O anacoluto

Acima da pequena estante de vidro corrediço, junto ao tapume da obra em construção, lê-se em letras maiúsculas e vermelhas o anúncio convidativo: RETIRE AQUI UM LIVRO OU FAÇA A SUA DOAÇÃO. BOA LEITURA.

Resolvi me fazer doador em solidariedade à louvável iniciativa de difundir livros e estimular leitores.  

Escolhendo ao acaso meia dúzia de velhos e desusados livros didáticos, lá fui de coração em festa e alma leve fazer escoteiramente a minha doação – minha boa doação do dia!
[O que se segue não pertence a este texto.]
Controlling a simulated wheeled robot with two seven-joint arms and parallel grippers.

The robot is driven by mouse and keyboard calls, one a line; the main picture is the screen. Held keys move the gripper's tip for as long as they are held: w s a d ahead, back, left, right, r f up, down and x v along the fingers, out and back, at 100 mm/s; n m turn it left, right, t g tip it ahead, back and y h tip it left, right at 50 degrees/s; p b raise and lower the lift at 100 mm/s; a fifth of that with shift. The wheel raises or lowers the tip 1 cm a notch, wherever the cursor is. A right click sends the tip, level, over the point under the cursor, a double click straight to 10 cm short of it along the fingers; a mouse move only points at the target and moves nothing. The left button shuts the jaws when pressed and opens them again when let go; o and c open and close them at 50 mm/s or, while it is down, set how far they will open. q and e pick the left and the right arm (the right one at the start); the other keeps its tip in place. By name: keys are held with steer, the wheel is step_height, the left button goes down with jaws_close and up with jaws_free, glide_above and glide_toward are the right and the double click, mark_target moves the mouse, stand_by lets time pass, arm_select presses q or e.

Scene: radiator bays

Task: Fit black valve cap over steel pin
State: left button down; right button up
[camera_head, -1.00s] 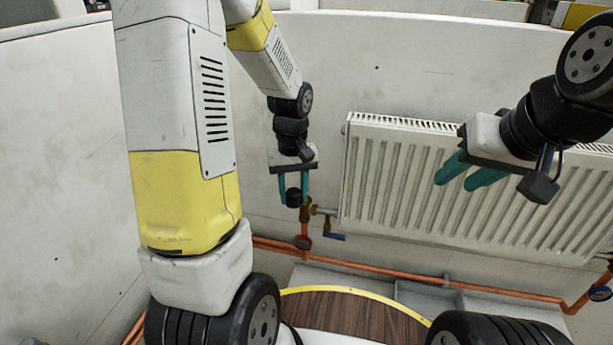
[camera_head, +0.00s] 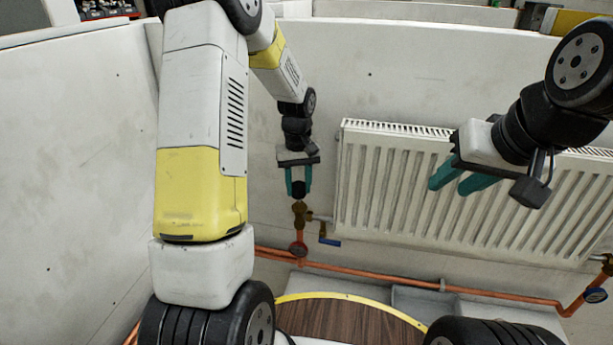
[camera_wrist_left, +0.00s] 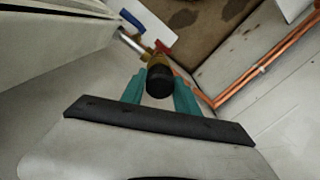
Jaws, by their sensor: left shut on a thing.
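The black valve cap (camera_head: 298,189) is between the teal fingers of my left gripper (camera_head: 298,191), which is shut on it and points down. In the left wrist view the cap (camera_wrist_left: 159,83) sits between the fingertips, in line with the brass valve (camera_wrist_left: 157,66). In the head view the brass valve (camera_head: 299,212) is directly below the cap. The steel pin is hidden, and I cannot tell whether the cap touches the valve or is around the pin. My right gripper (camera_head: 449,187) is open and empty in front of the radiator.
The white radiator (camera_head: 390,195) is right of the valve. Copper pipe (camera_head: 400,282) runs along the wall's foot. White wall (camera_head: 80,170) stands at the left.

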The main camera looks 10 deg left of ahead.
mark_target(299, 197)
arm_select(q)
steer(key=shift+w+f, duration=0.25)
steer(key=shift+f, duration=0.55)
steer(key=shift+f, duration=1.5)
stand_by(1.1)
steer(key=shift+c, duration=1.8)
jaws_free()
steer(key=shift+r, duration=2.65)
Antes, porém, de realizar a entrega dos livros sentei-me num dos bancos defronte da estante – são dois ao todo – e, num gesto ocasional, dei uma rápida folheada no Compêndio Didático de Português, para 4ª série ginasial, edição de 1971, que tinha em mãos.

O livro pertenceu a uma das minhas filhas, no tempo em que havia o curso ginasial.
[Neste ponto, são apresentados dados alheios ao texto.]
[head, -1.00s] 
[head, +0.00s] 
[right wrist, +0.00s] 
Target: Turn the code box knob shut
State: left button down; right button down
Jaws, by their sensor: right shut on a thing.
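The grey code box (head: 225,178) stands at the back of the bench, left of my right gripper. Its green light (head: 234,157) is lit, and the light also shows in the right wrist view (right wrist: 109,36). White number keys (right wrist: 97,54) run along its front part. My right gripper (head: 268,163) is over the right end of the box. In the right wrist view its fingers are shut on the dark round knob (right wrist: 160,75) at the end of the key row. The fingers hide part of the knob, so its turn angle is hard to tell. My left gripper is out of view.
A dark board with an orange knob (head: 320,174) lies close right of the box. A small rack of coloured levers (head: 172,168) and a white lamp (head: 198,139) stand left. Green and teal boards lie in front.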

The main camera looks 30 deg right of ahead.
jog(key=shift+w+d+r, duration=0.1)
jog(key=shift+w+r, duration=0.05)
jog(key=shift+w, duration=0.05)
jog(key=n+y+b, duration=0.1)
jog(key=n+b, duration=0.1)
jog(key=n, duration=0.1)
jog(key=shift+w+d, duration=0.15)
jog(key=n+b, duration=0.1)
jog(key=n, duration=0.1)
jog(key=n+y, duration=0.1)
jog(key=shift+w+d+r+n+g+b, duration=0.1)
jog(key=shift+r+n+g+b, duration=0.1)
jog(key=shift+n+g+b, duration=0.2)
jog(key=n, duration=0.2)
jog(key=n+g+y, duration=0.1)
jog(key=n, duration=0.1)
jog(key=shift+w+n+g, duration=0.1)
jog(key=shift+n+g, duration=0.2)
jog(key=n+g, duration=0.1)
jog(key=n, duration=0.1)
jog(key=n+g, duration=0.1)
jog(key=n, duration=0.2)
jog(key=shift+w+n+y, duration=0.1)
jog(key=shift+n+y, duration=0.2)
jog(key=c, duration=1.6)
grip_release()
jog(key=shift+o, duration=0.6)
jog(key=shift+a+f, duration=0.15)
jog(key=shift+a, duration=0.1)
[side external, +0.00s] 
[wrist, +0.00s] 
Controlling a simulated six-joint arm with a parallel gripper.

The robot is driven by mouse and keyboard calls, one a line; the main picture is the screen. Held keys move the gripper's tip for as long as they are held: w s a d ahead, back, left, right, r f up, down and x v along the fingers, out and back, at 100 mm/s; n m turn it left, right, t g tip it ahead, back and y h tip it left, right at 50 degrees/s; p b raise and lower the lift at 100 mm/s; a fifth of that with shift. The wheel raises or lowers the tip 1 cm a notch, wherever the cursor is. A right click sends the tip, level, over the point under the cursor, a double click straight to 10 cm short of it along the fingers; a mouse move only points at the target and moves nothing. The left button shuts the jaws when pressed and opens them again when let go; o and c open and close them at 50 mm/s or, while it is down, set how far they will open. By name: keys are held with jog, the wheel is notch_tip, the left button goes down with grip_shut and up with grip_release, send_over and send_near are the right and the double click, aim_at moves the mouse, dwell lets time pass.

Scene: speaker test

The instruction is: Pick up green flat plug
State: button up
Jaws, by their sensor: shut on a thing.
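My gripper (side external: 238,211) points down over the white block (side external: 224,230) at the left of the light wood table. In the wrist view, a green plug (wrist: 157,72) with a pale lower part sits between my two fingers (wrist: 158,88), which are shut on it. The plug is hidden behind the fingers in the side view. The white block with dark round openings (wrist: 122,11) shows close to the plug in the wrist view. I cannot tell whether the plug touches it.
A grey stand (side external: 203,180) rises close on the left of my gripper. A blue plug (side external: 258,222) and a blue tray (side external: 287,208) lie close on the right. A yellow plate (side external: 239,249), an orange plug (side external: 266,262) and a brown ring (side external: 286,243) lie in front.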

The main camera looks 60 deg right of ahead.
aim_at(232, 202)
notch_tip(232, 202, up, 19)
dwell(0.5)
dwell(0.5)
No lance de abertura das páginas ao jogo do acaso bati no capítulo que trata das figuras de sintaxe, começando pelo anacoluto, sua definição e exemplos. E li: “Anacoluto é a figura de linguagem que se caracteriza por uma quebra na construção, por desvio que se dá na mente do autor.” Exemplos: “Eu, que era branca e linda, eis-me medonha e escura” (Manoel Bandeira). “A casa, não sendo grande, não podiam lá caber todos.” (Machado de Assis).

Mais não dizia o compêndio de língua portuguesa sobre o anacoluto, o que me levou a concluir que caberia à competência dos professores de português explicar didaticamente para seus alunos, dentre os quais se incluíra a coitada da minha filha nos idos de 1971, o desvio mental que levou Bandeira e Machado à quebra do sentido lógico na construção das frases dadas como exemplos. 

E ia eu continuar embarafustando-me por novas considerações sobre a importância prática do ensino do anacoluto (tanto quanto das outras figuras de sintaxe da língua portuguesa mencionadas no compêndio), quando alguém na obra em construção gritou alto e bom som, acima da minha cabeça e a poucos metros de onde eu me encontrava: “Manda a massa!”

Ergui a vista e dei de cara com o pedreiro gritador no primeiro pavimento da construção, o que me animou a fazer um teste, e perguntar-lhe, vendo que ele também tinha dado de cara comigo: “Você já ouviu falar em anacoluto?” 

Sem entender direito o que indaguei, respondeu-me lá do alto: “Ele não trabalha aqui”.

A resposta, a princípio absurda à luz da definição de anacoluto, soou-me mais do que lógica se bem analisada à altura de um pedreiro absorvido pelo seu duro ganha-pão diário, numa obra de construção civil.

Dando-me por satisfeito com essa conclusão da mais pura sapiência, digna de um compêndio didático de psicologia para antigos estudantes ginasiais, depositei na estante os livros que a ela se destinavam e tratei de me entregar, de coração escoteiramente leve e alma em festa, às corriqueiras tarefas do dia a dia, ali tão louvadamente iniciadas.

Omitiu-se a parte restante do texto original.